Symbotic first implemented its system in Walmart’s Brooksville, Florida distribution center in 2017. Since that time, the companies have worked together to optimize the system. With this announcement, Symbotic will begin the process of outfitting 25 additional Walmart regional distribution centers with the high-tech system aimed at furthering Walmart’s mission of operating a best-in-class supply chain.
The solution is designed to improve the speed of the intake process while increasing the accuracy of freight being stored for future orders. The solution also leverages dense modular storage, which expands building capacity. Finally, the system utilizes high-speed palletizing robotics to organize and optimize freight, and it creates custom store- and aisle-ready pallets, which take the guesswork out of unloading trucks.
“There is no greater validation of our efforts to use technology to reimagine the warehouse and supply chain than our work with Walmart,” said Rick Cohen, chief executive officer of Symbotic. “We set out more than 15 years ago to dramatically improve America’s legacy warehouses and supply chain to provide better and faster service to American consumers with new career opportunities for workers. Working with customers like Walmart has enabled us to develop this total solution and with this trust we are now positioned to develop Symbotic-powered warehouses around the country for years to come.”
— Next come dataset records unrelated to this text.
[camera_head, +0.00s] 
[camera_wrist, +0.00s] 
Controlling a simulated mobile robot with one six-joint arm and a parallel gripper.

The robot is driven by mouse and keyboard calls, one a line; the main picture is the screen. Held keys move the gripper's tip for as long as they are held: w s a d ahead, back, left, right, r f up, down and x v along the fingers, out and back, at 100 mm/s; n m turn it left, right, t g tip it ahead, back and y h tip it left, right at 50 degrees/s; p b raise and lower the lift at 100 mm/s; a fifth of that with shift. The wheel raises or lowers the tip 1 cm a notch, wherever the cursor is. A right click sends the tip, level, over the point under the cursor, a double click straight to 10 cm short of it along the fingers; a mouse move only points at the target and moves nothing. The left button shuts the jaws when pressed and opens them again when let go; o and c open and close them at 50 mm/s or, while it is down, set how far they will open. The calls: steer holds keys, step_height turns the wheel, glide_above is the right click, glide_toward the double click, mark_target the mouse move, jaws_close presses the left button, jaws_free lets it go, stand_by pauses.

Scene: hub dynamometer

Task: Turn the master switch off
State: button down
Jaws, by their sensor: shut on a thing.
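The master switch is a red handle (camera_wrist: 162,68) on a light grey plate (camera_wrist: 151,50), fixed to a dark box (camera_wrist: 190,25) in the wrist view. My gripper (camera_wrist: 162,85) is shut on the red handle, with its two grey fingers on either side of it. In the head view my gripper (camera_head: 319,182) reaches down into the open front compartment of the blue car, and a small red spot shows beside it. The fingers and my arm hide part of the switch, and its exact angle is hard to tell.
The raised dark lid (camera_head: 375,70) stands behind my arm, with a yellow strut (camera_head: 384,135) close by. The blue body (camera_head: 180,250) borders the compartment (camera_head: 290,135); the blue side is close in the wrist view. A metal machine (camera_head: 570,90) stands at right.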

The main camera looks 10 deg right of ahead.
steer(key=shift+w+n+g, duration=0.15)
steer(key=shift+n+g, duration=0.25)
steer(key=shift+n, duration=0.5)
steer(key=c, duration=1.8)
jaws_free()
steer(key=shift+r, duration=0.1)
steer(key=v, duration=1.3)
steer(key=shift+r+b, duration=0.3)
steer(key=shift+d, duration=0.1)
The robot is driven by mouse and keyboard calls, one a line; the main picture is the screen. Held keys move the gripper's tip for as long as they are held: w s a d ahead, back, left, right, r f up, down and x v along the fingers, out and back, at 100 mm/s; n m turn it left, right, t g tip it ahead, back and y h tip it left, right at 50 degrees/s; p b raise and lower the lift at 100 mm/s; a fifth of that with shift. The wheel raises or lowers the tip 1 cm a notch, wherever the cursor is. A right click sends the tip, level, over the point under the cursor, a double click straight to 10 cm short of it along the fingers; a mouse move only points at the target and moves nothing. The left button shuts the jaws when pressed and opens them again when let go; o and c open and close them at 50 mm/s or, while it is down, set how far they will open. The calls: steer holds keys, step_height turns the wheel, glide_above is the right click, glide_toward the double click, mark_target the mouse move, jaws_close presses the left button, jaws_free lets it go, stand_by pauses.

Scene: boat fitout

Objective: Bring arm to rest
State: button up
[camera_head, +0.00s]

Walmart’s supply chain is central to ensuring customers can shop when, where and how they want. By implementing Symbotic’s system, Walmart will better modernize and digitize its existing supply chain facilities to support evolving customer demand and create a frictionless experience. All the while, the retailer will create training opportunities for associates that open the door for jobs of the future, increase productivity and reduce costs. Symbotic’s scalable, integrated system deploys a fleet of fully autonomous robots in combination with proprietary software to deliver industry-best throughput and efficiency, while increasing warehouse capacity. With the new system in place, it will help reduce the time it takes to unload, sort, and stock freight in Walmart stores.
“The digital transformation happening today, alongside evolving customer habits, is reshaping the retail industry,” said Joe Metzger, executive vice president of supply chain operations, Walmart U.S. “To serve customers now, and in the future, our business must provide the right tools and training to our associates so they can deliver the items our customers want, when they want them, with unmatched convenience. We’re investing in our supply chain at an unprecedented scale in order to optimize that process end-to-end.”
Walmart is a demanding customer for any supplier, so this news and the public announcement from Walmart in support of the Symbotic solution speaks volumes about the depth of support that has to exist from Walmart in the viability of the Symbotic solution. The next step for Symbotic will be to successfully deploy the next wave of 25 regional distribution centers. This relationship is likely to be all-consuming for Symbotic, which reflected in the fact that Symbotic currently has more than 50 openings on its careers page.
in February, 2021, Walmart announced announced plans to spend nearly $14 billion on capital investments, including enhancements to the supply chain and increased automation. The relationship with Symbotic is just one piece in the puzzle for Walmart, as it competes with Amazon, for dominance in ecommerce fulfillment.